# Supplied information:
══════════════════════════════

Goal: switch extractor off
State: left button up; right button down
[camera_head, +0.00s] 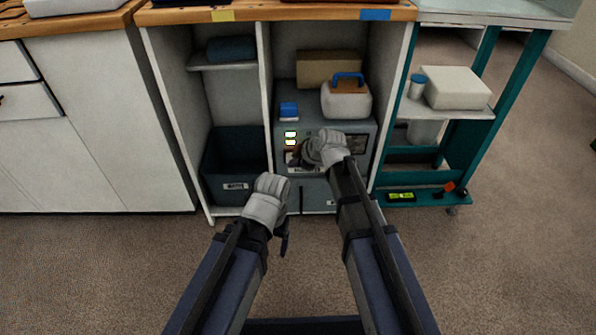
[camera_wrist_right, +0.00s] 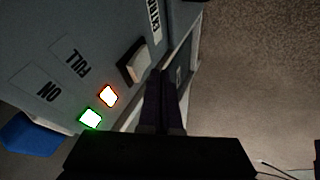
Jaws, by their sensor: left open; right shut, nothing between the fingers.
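The extractor (camera_head: 325,125) is a grey box in the middle bay of the cabinet. On its front, a green lamp and an amber lamp (camera_head: 291,142) are lit. A pale rocker switch (camera_wrist_right: 134,62) sits in a dark frame on the panel. My right gripper (camera_head: 297,156) is shut and empty at the panel; its fingertips are close beside the switch, contact unclear. My left gripper (camera_head: 284,240) is open and empty, low in front of the cabinet.
A blue-handled case (camera_head: 346,102), a blue item (camera_head: 289,111) and a cardboard box (camera_head: 328,68) are on or behind the extractor. A teal cart (camera_head: 470,150) stands right. The carpet in front is clear.

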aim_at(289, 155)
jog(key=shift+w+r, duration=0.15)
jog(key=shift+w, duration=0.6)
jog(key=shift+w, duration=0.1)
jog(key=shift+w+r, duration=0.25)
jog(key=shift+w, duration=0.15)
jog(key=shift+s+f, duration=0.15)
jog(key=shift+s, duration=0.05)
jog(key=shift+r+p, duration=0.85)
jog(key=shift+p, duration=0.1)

══════════════════════════════

# To be done:
Leave out the pictures and output the rest of the material exactly as written.

# Answer:
Goal: switch extractor off
State: left button up; right button down
[camera_head, +0.00s] 
[camera_wrist_right, +0.00s] 
Jaws, by their sensor: left open; right shut, nothing between the fingers.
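The extractor (camera_head: 325,125) is a grey box in the middle bay of the cabinet. On its front, a green lamp and an amber lamp (camera_head: 291,142) are lit. A pale rocker switch (camera_wrist_right: 134,62) sits in a dark frame on the panel. My right gripper (camera_head: 297,156) is shut and empty at the panel; its fingertips are close beside the switch, contact unclear. My left gripper (camera_head: 284,240) is open and empty, low in front of the cabinet.
A blue-handled case (camera_head: 346,102), a blue item (camera_head: 289,111) and a cardboard box (camera_head: 328,68) are on or behind the extractor. A teal cart (camera_head: 470,150) stands right. The carpet in front is clear.

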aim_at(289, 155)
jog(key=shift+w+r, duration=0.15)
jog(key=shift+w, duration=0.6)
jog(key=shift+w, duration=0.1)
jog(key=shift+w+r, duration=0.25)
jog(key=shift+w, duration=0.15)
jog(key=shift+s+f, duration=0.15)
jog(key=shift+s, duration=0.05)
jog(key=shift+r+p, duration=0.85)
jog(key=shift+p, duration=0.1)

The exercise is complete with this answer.